Mereka sudah terbiasa masuk ke stadion menonton tim Kesayangannya dengan membayar. Kesadaran membeli karcis bakal membantu penampilan dan manajemen kesebelasan kesayangannya sudah melekat pada Aremania. Sudah menjadi disiplin mati. Mendarah daging.
Sebelumnya memang mereka pernah dikenal juga sebaga fans yang beringasan. Fanatisme kepada Arema hampir selalu membuat mereka gemar membuat keonaran. Mereka menjadi sumber kericuhan. Belakangan mereka sadar, tingkah laku seperti itu, selain membahayakan keselamatan anggotanya, juga dapat merugikan kesebelasan Arema sendiri. Kemudian mereka mulai berubah. Boleh mendukung kesebelasan kesayangan dengan fanatisme tinggi, aktraktif, namun harus dalam batas-batas ketertiban, sportifitas, dan damai .

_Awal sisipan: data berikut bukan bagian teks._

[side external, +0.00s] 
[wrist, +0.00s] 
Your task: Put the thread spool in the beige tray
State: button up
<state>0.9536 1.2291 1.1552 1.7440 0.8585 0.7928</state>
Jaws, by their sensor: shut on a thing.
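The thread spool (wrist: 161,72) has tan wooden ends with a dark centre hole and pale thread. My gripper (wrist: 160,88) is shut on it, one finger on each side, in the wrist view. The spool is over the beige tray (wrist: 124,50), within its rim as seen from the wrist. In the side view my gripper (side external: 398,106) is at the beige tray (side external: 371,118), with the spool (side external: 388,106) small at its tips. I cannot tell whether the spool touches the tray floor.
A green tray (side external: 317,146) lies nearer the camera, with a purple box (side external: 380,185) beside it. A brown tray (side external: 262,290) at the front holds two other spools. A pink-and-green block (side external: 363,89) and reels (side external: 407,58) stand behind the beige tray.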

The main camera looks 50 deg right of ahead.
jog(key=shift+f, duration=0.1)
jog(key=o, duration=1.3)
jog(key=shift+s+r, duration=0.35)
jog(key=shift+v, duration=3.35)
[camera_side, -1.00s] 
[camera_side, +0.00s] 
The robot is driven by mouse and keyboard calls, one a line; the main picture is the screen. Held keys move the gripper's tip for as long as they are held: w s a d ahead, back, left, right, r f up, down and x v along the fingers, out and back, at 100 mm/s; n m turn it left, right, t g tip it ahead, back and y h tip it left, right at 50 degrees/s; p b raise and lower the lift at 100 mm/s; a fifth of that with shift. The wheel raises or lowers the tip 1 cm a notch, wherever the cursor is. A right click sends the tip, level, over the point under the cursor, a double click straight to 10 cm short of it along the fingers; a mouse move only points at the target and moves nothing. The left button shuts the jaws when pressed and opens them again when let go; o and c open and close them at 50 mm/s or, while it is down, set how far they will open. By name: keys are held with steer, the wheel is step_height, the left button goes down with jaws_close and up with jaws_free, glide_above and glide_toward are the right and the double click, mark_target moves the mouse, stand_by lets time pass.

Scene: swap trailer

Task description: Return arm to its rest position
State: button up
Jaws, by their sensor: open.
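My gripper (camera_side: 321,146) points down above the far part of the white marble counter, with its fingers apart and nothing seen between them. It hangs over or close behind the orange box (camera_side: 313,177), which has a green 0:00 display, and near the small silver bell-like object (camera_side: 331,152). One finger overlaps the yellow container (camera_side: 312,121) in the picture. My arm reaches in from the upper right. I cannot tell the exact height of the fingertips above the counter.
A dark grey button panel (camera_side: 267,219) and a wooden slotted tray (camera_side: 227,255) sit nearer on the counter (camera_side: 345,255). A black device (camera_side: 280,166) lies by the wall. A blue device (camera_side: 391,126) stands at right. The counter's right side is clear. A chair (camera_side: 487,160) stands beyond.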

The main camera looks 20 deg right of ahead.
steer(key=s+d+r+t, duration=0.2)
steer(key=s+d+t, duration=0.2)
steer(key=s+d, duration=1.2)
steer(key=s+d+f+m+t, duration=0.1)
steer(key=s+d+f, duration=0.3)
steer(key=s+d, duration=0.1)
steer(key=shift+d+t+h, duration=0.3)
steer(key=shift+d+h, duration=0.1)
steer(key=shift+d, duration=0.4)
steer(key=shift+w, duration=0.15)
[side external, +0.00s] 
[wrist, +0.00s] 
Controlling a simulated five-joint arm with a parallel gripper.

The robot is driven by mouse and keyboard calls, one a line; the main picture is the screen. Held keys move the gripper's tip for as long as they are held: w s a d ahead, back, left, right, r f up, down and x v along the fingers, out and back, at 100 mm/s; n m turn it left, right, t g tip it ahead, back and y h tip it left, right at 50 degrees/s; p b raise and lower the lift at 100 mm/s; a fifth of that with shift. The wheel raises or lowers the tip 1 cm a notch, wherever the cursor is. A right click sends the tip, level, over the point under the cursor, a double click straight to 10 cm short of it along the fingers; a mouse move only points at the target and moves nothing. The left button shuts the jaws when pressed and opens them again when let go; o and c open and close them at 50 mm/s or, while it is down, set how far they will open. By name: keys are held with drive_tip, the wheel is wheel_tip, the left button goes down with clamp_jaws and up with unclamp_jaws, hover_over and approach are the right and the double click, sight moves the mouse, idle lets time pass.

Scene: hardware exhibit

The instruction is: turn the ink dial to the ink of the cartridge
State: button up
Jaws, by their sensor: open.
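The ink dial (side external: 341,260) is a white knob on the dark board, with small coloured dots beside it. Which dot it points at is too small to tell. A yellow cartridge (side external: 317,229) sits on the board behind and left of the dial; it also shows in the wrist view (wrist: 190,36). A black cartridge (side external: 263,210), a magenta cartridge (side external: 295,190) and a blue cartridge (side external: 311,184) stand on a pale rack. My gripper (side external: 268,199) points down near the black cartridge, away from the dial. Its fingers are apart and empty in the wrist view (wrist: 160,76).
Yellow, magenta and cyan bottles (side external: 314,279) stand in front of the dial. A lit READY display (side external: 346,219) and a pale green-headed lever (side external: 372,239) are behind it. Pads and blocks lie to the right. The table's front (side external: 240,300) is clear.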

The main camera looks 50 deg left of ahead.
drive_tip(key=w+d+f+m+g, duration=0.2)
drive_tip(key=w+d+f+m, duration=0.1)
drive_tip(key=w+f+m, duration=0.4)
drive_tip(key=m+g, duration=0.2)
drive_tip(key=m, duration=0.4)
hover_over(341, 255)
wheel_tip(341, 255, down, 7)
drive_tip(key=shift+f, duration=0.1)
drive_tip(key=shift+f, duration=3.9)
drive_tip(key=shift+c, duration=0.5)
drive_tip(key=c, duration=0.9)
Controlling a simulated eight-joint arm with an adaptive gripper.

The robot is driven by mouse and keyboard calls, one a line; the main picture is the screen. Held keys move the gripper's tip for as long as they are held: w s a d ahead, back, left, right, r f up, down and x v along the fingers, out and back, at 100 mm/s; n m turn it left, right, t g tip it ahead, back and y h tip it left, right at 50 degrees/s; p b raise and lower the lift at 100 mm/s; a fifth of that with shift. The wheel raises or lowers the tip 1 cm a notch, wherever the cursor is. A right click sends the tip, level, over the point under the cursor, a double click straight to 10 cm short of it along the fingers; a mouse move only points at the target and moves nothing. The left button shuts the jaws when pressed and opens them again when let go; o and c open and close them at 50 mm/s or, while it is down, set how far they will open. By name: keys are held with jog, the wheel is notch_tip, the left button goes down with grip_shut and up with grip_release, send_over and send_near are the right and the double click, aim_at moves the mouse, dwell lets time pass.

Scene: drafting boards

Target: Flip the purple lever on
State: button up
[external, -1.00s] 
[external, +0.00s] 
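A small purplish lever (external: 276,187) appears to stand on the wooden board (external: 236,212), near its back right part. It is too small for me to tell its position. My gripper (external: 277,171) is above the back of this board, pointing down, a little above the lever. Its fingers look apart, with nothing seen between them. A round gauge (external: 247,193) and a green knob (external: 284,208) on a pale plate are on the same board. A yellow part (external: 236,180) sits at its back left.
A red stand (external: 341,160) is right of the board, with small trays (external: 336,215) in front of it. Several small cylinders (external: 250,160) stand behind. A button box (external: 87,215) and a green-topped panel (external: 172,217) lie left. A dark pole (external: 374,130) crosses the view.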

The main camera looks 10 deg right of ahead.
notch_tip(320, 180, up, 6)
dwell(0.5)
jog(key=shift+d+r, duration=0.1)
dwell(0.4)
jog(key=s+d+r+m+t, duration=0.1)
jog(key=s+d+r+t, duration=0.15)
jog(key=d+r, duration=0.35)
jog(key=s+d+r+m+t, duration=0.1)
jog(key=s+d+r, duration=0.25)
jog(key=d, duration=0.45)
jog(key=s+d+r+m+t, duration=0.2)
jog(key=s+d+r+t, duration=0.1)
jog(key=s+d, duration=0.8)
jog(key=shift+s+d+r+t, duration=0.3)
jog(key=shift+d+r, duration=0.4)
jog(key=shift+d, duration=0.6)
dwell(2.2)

Aremania sudah sejak lama menyadari, jika mereka tidak tertib, tidak damai dan sportif justru Arema sendiri yang akan menerima dampak-dampak buruk. Akibat tingkah pola Aremania yang tercela, kesebelasan Arema dapat menanggung sanksi yang merugikan semua pihak.
Dari sana Aremania lantas berubah total. Mereka menjelma menjadi suporter teladan. Itulah sebabnya Aremania sering dijadikan contoh profil suporter sepak bola modern . Kalah atau menang, Aremania terus mendukung tim pujaan mereka.
Tak mengherankan, sejarah mencatat, Aremania pernah beberapa kali mendapatkan penghargaan. Aremania pernah dianugrahi The Best Suporter pada Ligina VI 2000 oleh Ketum Agum Gumelar. Demikian juga, mereka menerima predikat serta The Best Suporter pada Copa Indonesia II 2006. Selain itu, pada Indonesian Super League 2010, Aremania menjadi fans sepak bola yang melakukan tur dengan jumlah paling besar. Sekitar 50 ribu Aremania datang ke Jakarta untuk menyaksikan pertandingan Arema FC dengan Persija Jakarta. Itu belum
terhitung jumlah fans yang datang dari seputar Jabotabek yang diduga berjumlah sekitar delapan ribuan orang.
*Berubah Total*
Pertanyaannya, kenapa pada Sabtu, 1/10, tatkala melawan Persibaya mereka berubah total? Kenapa tiba-tiba mereka menjadi brutal? Kekalahan pertama di kandang selama 23 tahun dari rival sesama Jawa Timur, kesebelasan Persebaya, jelas membuat sakit hati.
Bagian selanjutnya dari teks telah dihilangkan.